→ **Recorded robot episodes**
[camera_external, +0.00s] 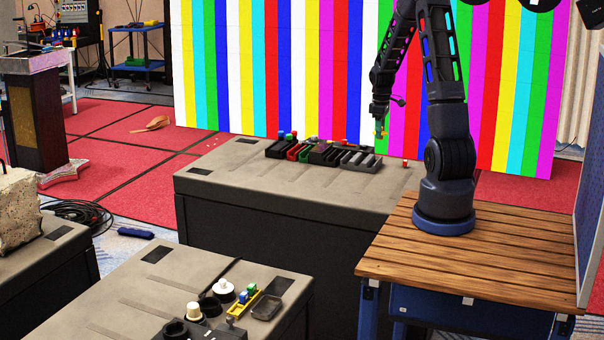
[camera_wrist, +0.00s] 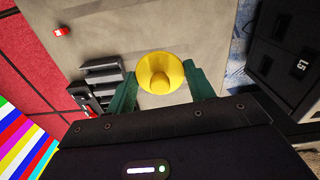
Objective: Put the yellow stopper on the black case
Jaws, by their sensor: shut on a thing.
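My gripper (camera_wrist: 158,90) is shut on the yellow stopper (camera_wrist: 160,70), which sits between its two green fingers in the wrist view. In the external view, my gripper (camera_external: 381,132) holds the yellow stopper above the far grey table, close to the video wall. A row of dark cases stands on that table, to the left of and below my gripper. A black case (camera_external: 323,153) is near the middle of the row, apart from the stopper. In the wrist view the dark cases (camera_wrist: 100,73) lie left of the fingers, partly hidden by the gripper body.
A small red-topped object (camera_external: 405,162) stands right of the row; it also shows in the wrist view (camera_wrist: 60,31). The far table (camera_external: 235,165) is clear at its left. The striped video wall (camera_external: 290,60) rises behind. A nearer table (camera_external: 150,285) holds several small items.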

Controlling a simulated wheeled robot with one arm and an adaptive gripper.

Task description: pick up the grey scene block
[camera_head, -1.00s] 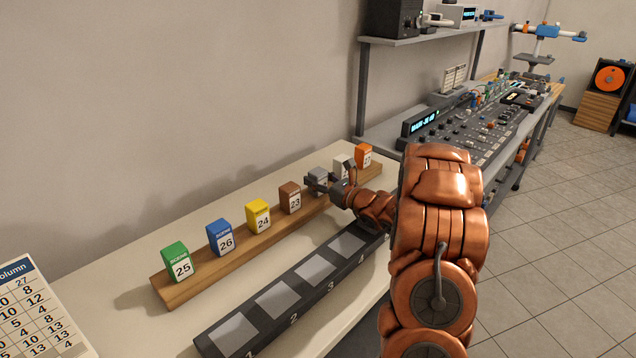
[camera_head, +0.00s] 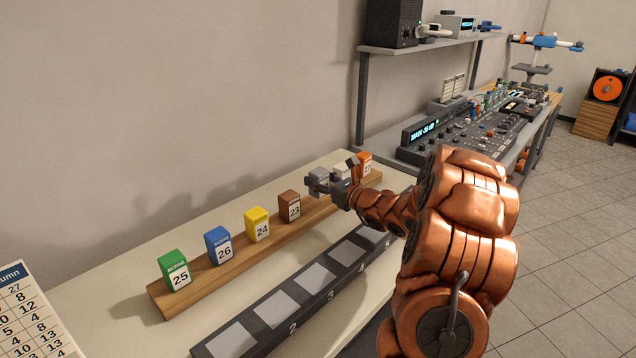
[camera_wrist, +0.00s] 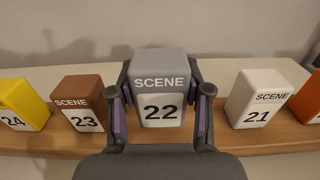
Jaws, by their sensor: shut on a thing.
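The grey scene block (camera_wrist: 160,85), labelled SCENE 22, is upright between the two fingers of my gripper (camera_wrist: 160,110) in the wrist view. The purple finger pads press on its left and right sides. In the head view my gripper (camera_head: 338,188) is at the wooden rail (camera_head: 215,272), and the grey block (camera_head: 318,177) is partly hidden by the fingers. I cannot tell whether the block's base is clear of the rail.
The brown block 23 (camera_wrist: 81,102) stands left of the grey one and the white block 21 (camera_wrist: 260,97) right, with small gaps. Yellow (camera_head: 257,224), blue (camera_head: 218,245), green (camera_head: 174,270) and orange (camera_head: 365,163) blocks share the rail. A dark numbered slot strip (camera_head: 307,300) lies in front.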

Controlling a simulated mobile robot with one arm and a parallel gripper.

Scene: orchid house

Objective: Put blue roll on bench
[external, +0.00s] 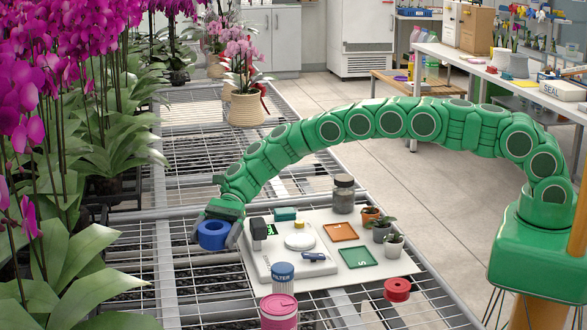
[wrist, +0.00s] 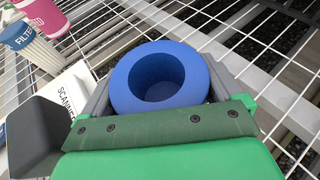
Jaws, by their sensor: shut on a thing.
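The blue roll (external: 213,235) is a short, thick ring with a hollow centre. My gripper (external: 222,232) is shut on it at the left end of the white board, and the roll looks to be over the wire bench (external: 190,185). In the wrist view the blue roll (wrist: 160,80) sits between the two grey fingers, its hole facing the camera. White bench mesh shows behind it. I cannot tell whether the roll touches the mesh.
A white board (external: 390,268) beside the gripper holds small pots, a jar (external: 343,194) and orange and green trays. A blue filter canister (external: 283,278), pink tub (external: 279,312) and red roll (external: 397,290) stand near the front. Orchids line the left. Mesh behind the board is mostly clear.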

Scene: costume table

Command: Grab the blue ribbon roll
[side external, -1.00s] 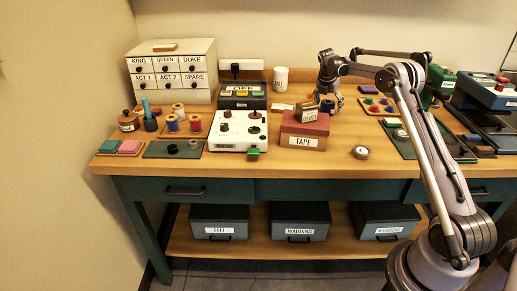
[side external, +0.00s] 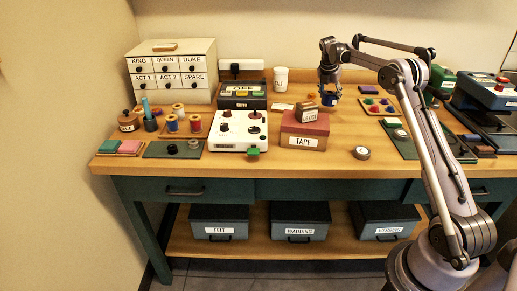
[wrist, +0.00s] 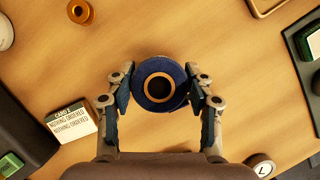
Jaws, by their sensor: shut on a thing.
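The blue ribbon roll (wrist: 146,101) is a dark blue ring around a tan core with a dark hole, in the middle of the wrist view. My gripper (wrist: 159,93) is shut on it, one finger pressed against its left side and one against its right. In the side view my gripper (side external: 328,95) points down behind the tape box, with the blue roll (side external: 328,100) between its fingers. The roll looks raised off the table, though the height is hard to tell.
The red-topped tape box (side external: 303,140) stands in front and left of my gripper. An orange roll (wrist: 80,12) lies beyond the blue roll.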

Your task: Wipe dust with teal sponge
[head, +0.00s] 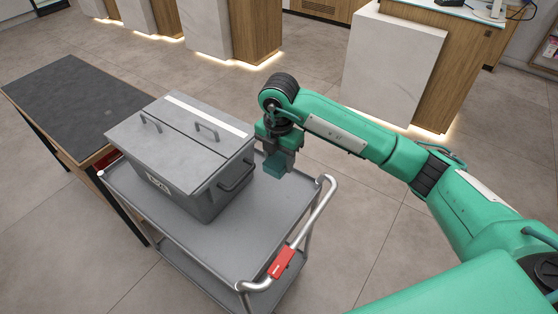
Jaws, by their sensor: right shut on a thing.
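My right gripper (282,158) points down beside the right side of the grey lidded box, above the trolley's top shelf. It is shut on a small teal block, the teal sponge (273,166), which shows below the fingers. Whether the sponge touches the shelf I cannot tell; it appears held above it. No dust can be made out clearly on any surface at this size. My left gripper is out of view.
The grey box (165,187) with two lid handles fills much of the grey trolley (245,230). The trolley's rail (318,215) carries a red tag (281,262). A dark-topped table (75,98) stands at left. Counters (393,65) line the back; the floor between is clear.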

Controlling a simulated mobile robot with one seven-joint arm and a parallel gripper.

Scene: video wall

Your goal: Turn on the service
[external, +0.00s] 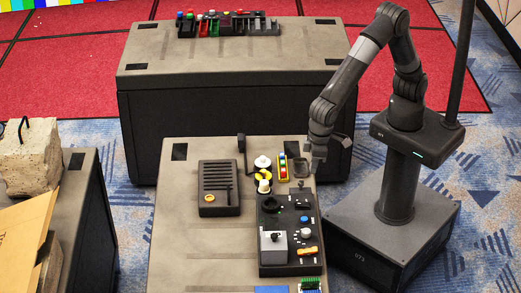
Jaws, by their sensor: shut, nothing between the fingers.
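A black control panel (289,240) lies on the grey case top at the front centre. It carries a grey box with a black knob (274,242), an orange part (307,251), a blue button (304,219) and a white round knob (306,234). No label for the service is readable, so I cannot tell which control belongs to it. My gripper (316,166) is shut and empty, pointing down just beyond the panel's far right corner. Its fingertips are small and partly blurred against the small dark tray (301,168).
A strip of coloured pieces (282,167) stands near my gripper. Another case (220,62) stands behind with coloured parts. The case top's left side (180,240) is clear.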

→ **Written exercise**
From the entries above, copy out every line where the string "Objective" appears.

→ **Answer for this exercise**
Objective: Put the yellow stopper on the black case
Objective: Put blue roll on bench

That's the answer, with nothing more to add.